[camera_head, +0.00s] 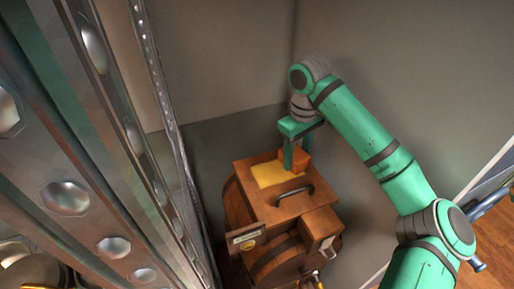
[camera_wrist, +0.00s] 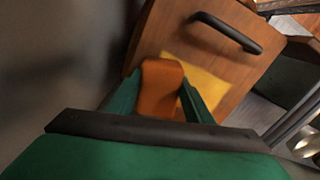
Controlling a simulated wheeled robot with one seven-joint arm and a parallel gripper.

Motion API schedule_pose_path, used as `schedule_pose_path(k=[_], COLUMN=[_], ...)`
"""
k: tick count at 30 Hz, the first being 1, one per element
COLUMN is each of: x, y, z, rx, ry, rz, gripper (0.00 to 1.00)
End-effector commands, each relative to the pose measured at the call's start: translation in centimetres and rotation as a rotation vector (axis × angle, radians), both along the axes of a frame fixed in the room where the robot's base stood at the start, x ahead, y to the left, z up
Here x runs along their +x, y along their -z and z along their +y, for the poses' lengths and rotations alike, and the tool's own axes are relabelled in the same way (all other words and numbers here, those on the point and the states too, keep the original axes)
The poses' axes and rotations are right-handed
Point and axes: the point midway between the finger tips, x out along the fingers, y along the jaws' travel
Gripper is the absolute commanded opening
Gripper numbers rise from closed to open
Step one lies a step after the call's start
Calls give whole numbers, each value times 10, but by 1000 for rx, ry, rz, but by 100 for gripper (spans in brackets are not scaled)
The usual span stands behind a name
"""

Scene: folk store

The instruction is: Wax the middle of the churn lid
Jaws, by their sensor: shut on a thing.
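The churn lid (camera_head: 291,205) is a flat brown wooden board with a dark curved handle (camera_head: 295,195). It also shows in the wrist view (camera_wrist: 185,33), with its handle (camera_wrist: 227,31) toward the top. A yellow patch (camera_head: 268,175) lies on the lid, and it shows in the wrist view (camera_wrist: 206,84) too. My gripper (camera_head: 297,160) points down at the back of the lid. It is shut on an orange-brown block (camera_wrist: 161,88), beside the yellow patch's edge. Whether the block touches the lid I cannot tell.
The wooden churn body (camera_head: 272,262) stands under the lid, in a corner between grey walls. A metal frame with round studs (camera_head: 116,245) rises close on the left. A wooden box (camera_head: 321,222) projects at the churn's front right.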

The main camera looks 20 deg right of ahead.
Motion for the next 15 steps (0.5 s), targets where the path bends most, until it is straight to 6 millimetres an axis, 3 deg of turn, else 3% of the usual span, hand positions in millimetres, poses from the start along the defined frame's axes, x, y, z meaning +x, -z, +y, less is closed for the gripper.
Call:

What is being asked: Reproduce the data verbatim. Do not carry any picture into the copy.

Complete response:
[camera_head, +0.00s] 
[camera_wrist, +0.00s] 
Controlling a simulated wheeled robot with one seven-joint arm and a parallel gripper.

Motion API schedule_pose_path, used as `schedule_pose_path(k=[_], COLUMN=[_], ...)`
"""
k: tick count at 30 Hz, the first being 1, one per element
COLUMN is each of: x, y, z, rx, ry, rz, gripper (0.00 to 1.00)
End-effector commands, each relative to the pose measured at the call's start: translation in centimetres and rotation as a rotation vector (axis × angle, radians), both along the axes of a frame fixed in the room where the robot's base stood at the start, x ahead, y to the left, z up
Here x runs along their +x, y along their -z and z along their +y, for the poses' lengths and rotations alike, and the tool's own axes are relabelled in the same way (all other words and numbers here, those on the point and the states too, keep the original axes)
The poses' axes and rotations are right-handed
Point and axes: the point midway between the finger tips, x out along the fingers, y along the jaws' travel
Gripper is the absolute commanded opening
Gripper numbers rise from closed to open
Step one lies a step after the call's start
Calls give whole numbers, each value times 10, but by 1000 for rx, ry, rz, but by 100 for gripper (spans in brackets are not scaled)
The usual span stands behind a name
"""

Scene: folk store

The instruction is: Wax the middle of the churn lid
Jaws, by their sensor: shut on a thing.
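The churn lid (camera_head: 291,205) is a flat brown wooden board with a dark curved handle (camera_head: 295,195). It also shows in the wrist view (camera_wrist: 185,33), with its handle (camera_wrist: 227,31) toward the top. A yellow patch (camera_head: 268,175) lies on the lid, and it shows in the wrist view (camera_wrist: 206,84) too. My gripper (camera_head: 297,160) points down at the back of the lid. It is shut on an orange-brown block (camera_wrist: 161,88), beside the yellow patch's edge. Whether the block touches the lid I cannot tell.
The wooden churn body (camera_head: 272,262) stands under the lid, in a corner between grey walls. A metal frame with round studs (camera_head: 116,245) rises close on the left. A wooden box (camera_head: 321,222) projects at the churn's front right.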

The main camera looks 20 deg right of ahead.
Motion for the next 15 steps (0.5 s), targets where the path bends most, until it is straight to 6 millimetres an axis, 3 deg of turn, else 3% of the usual span, hand positions in millimetres, poses from the start along the defined frame's axes, x, y, z meaning +x, -z, +y, less is closed for the gripper.
Call:

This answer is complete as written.